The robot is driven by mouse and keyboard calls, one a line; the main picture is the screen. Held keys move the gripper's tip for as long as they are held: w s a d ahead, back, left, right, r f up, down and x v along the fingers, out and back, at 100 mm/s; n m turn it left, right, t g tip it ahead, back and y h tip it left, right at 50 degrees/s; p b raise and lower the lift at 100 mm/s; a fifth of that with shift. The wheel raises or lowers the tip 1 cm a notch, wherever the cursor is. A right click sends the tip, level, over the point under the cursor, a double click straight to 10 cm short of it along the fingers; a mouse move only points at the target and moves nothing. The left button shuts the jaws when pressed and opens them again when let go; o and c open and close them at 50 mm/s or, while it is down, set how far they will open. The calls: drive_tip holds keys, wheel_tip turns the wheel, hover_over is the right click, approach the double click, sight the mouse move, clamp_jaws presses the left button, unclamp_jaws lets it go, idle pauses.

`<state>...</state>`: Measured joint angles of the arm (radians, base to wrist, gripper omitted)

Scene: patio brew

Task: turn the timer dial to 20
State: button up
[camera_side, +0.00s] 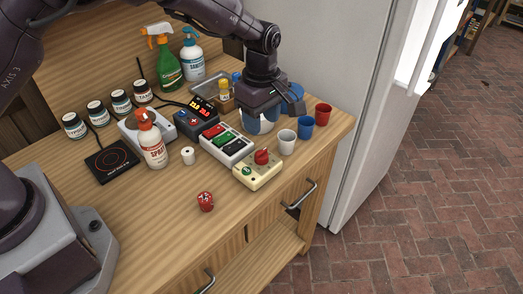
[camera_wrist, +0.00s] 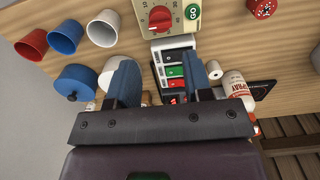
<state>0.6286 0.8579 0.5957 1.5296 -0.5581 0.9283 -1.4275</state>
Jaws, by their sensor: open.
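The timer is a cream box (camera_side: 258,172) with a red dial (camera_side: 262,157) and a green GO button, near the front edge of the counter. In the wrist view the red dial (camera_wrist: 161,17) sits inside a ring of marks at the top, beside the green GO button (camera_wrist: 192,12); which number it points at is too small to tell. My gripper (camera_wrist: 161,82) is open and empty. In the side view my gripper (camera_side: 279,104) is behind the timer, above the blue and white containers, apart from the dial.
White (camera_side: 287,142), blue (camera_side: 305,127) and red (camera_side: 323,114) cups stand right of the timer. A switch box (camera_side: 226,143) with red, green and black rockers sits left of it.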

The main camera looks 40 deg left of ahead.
-- -- --
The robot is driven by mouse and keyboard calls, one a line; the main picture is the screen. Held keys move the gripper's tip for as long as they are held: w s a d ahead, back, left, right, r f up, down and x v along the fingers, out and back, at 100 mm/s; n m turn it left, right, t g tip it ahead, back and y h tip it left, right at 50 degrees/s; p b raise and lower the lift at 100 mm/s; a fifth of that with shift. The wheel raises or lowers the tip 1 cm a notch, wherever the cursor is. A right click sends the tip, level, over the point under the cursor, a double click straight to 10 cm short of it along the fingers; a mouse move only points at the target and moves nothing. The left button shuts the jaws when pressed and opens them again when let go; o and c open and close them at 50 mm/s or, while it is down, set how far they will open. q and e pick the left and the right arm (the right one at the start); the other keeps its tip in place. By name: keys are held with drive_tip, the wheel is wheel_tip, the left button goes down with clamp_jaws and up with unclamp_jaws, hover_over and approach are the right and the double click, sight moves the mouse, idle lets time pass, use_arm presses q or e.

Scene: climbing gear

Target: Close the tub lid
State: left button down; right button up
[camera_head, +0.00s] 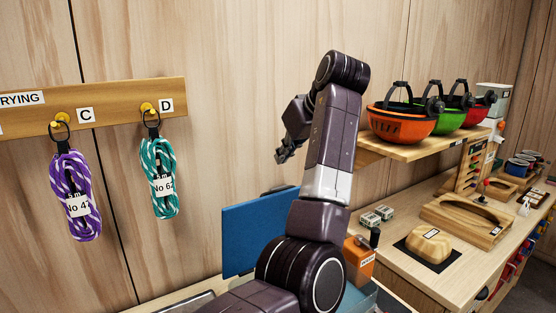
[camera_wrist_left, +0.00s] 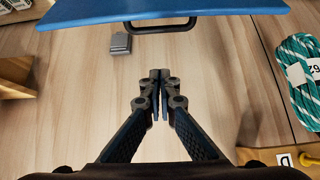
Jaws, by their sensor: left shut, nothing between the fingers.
-- -- --
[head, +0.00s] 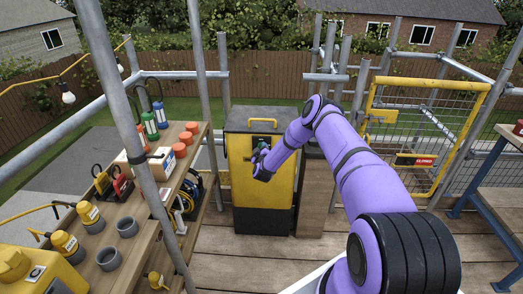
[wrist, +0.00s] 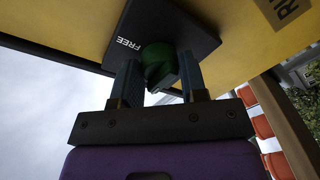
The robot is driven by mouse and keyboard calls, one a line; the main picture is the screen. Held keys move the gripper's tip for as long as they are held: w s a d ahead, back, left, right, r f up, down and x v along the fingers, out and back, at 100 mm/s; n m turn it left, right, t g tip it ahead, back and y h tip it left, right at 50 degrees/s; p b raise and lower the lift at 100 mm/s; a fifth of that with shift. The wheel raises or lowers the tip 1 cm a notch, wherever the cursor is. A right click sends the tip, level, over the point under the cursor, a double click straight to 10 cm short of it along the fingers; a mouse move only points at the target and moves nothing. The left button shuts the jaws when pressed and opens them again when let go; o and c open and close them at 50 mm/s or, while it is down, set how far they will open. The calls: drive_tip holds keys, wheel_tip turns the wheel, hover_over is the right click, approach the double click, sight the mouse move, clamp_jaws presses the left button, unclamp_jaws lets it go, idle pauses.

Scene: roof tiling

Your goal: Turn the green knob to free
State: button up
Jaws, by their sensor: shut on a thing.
-- -- --
THE TASK: Reproduce exactly, and only, the lines from the one containing "Scene: patio brew" through the one containing "<state>0.6286 0.8579 0.5957", including both; leave out any pictures.

FINISHED EXERCISE:
Scene: patio brew

Task: turn the timer dial to 20
State: button up
[camera_side, +0.00s] 
[camera_wrist, +0.00s] 
<state>0.6286 0.8579 0.5957 1.5296 -0.5581 0.9283 -1.4275</state>

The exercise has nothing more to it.